The timber darkens to an attractive deep brown making it ideal for timber cladding and decking. The colour change is consistent throughout the thickness enabling further cutting, drilling or shaping, without the need for additional preservative treatment and without affecting the durability or service life.

The changes to the physical properties give Thermowood greater stability over untreated or chemically treated timber. This means that Thermowood suffers less shrinkage, swelling, cupping and distortion than ordinary wood.

Larch

Larch is becoming increasingly popular for all types of cladding in the UK. It is a tough timber, dense and resinous at 750 kg/m3 (much denser than Pine or Cedar) and stable in use when dry.

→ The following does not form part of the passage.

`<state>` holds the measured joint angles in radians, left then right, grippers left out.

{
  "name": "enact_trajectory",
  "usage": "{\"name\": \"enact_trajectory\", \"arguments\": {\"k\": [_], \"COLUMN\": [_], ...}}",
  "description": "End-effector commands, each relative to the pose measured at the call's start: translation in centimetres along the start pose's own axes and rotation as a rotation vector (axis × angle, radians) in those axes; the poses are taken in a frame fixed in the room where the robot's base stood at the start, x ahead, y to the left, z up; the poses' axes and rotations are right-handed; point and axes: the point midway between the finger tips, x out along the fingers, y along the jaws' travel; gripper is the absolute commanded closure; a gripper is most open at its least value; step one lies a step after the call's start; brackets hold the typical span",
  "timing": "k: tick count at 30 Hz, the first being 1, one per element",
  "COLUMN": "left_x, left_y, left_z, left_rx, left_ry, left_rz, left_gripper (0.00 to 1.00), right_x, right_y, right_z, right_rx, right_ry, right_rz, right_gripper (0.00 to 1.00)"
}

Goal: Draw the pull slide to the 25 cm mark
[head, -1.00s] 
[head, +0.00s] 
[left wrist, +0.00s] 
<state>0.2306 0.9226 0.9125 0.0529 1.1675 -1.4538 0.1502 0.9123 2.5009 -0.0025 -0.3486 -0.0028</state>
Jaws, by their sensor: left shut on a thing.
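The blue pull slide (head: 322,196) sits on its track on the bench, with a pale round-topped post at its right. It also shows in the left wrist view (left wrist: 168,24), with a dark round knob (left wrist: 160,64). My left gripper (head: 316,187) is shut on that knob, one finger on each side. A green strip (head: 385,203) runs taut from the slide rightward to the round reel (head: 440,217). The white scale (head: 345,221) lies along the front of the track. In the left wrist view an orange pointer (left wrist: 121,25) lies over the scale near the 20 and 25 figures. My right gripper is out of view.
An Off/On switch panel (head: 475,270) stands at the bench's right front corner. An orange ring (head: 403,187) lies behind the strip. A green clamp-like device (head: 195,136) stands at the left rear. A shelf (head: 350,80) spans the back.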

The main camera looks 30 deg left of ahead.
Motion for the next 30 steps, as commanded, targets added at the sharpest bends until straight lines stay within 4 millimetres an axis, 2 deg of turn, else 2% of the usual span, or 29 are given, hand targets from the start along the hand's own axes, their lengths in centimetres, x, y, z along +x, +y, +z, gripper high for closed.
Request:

These hard-wearing durable qualities also make Larch the timber of choice for a number of other applications especially flooring where it has been used, for example, in various Olympic velodrome tracks around the world. It is the hardest of commercially available softwood species - Janka scale 1100 lb/in2 (European Redwood is 480 lb/in2).

The natural durability combined with independently verified environmental credentials has encouraged architects to specify this timber where a knotty, maintenance-free cladding is required.

The timber can be allowed to weather naturally, eventually achieving a uniform grey appearance. However, if that is not the required finish, Siberian Larch will accept all forms of paint, stain and surface preparation allowing an endless variety of colour tones to be achieved.